(U-WIRE) CHARLOTTESVILLE, Va. – In the past few days, Gov. James S. Gilmore III has received quite a bit of flack for taking time to fatten the Republican Party’s campaign treasure chest.
Gilmore, some Democrats claim, should not be using his office’s bully pulpit to advance his own partisan concerns. They also argue, conveniently, that Gilmore’s on-going spree of high-profile fundraising events illustrates the decrepit state of Virginia’s campaign finance laws.
With congressional and state elections looming on the horizon, Democrats fear the GOP juggernaut soon may gain a majority in both houses of the General Assembly. It surely seems in their best interest, then, to excoriate Gilmore for unethical campaigning.

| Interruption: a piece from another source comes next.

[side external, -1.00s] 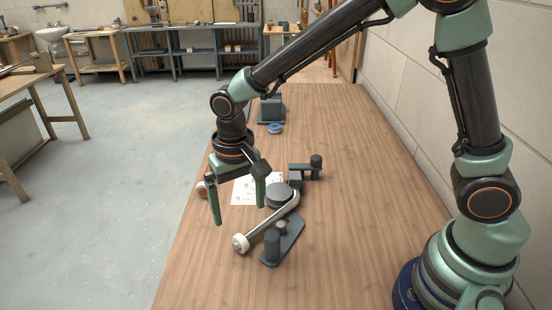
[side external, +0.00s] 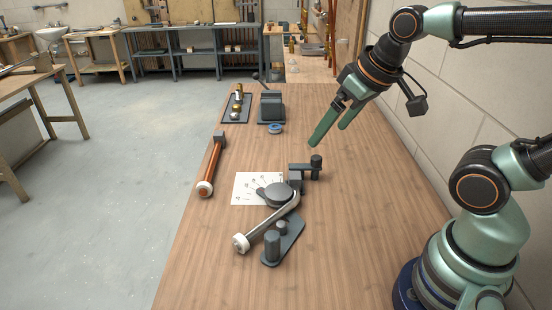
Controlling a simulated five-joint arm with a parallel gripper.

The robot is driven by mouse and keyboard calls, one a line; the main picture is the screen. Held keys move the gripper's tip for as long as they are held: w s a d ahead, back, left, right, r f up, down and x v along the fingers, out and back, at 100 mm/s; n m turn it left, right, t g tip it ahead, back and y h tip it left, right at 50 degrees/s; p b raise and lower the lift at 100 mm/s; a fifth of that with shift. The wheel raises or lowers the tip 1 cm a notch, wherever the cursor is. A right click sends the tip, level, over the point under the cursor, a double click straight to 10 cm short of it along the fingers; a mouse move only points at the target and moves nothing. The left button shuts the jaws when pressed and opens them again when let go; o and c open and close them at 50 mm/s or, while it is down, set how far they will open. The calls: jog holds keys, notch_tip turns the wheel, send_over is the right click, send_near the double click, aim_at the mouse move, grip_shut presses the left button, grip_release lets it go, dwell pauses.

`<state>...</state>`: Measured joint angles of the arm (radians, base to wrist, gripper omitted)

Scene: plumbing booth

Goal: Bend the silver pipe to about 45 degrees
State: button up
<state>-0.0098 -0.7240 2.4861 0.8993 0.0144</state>
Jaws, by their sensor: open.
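The silver pipe (side external: 267,222) lies in the bender on the wooden bench. It has a white end piece (side external: 241,243) at its lower left and curves at its upper right end, around the round dark former (side external: 276,194). The bender's base (side external: 289,240) with two posts is at the lower right of the pipe. A dark arm with a knob (side external: 316,162) reaches to the right behind the former. A white sheet with angle marks (side external: 257,188) lies under the former. My gripper (side external: 330,140) is open and empty, above the bench behind and to the right of the bender.
A copper pipe (side external: 212,165) with a white end lies along the left bench edge. A blue ring (side external: 275,128), a grey vise-like block (side external: 271,107) and a tray of brass fittings (side external: 236,108) are at the back. The right side of the bench is clear; a wall stands beyond.

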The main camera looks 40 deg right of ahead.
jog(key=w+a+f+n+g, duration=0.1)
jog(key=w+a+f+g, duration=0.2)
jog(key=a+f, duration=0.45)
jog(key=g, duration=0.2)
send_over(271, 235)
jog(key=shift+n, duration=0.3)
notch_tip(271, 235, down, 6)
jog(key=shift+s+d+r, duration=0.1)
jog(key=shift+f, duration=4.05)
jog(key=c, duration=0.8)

Gilmore is known for his prowess on the campaign trail. But the historical record proves that his actions are not all that unique. In 1995, Republican Gov. George Allen heavily polarized state elections along partisan lines, as did former Democratic Gov. L. Douglas Wilder before him.
Limited to only one term in office, Virginia’s governors are lame ducks from the start. What future hopes they have for their term in office largely depend on their ability to boost partisan support in the General Assembly.
As the non-incumbent party, Democrats realize they are at a disadvantage in the pursuit of donations from special interests. It is likely they chose to use the issue of campaign finance reform as election ’98 fodder.
Serious discussion of campaign reform unfortunately has been rekindled for matters of political expedience. But the issue still warrants a thorough discussion.
Virginia is among a small number of states that do not impose limits on the amount of money an individual may donate to a candidate. Instead, Virginia law requires all candidates fully disclose the source of all donations, and the amount of each contribution.
Critics are correct to point out that the extremely wealthy garner more political influence under this system. For example, televangelist Pat Robertson donated $50,000 to Gilmore’s campaign last year. His son, Tim Robertson, soon was appointed to the University of Virginia’s Board of Visitors.
The negative consequences of donation limits also impose particular obstacles to running a fair election. On the federal level, where donors cannot offer more than $2,000 to an individual candidate during an election cycle, these large donors simply circumvent election regulations by giving instead to the candidate’s party.
These “soft money” donations annually blow the roof off candidates’ coffers, making donation restrictions more of a nice idea than a reality. In addition, campaign finance limitations force candidates to spend far more of their time scrambling for money than representing their constituency.
During the present campaign, both parties should de-politicize the issue of campaign finance reform and seek a compromise of these two approaches that does not try to cleanse campaigns of all corruption, but make them fairer.
First, legislators should join a non-profit consortium, the Virginia Public Access Project, in making disclosed campaign information more accessible to the average voter.
Second, both parties should consider enacting a donation limit. The limit needs to be large enough to accommodate wealthy contributors and small enough to prevent the purchasing of political influence. Hopefully, the current trend of enormous campaign donations will offer reformers reason enough to move ahead.
-Staff editorial from the University of Virginia’s Cavalier Daily.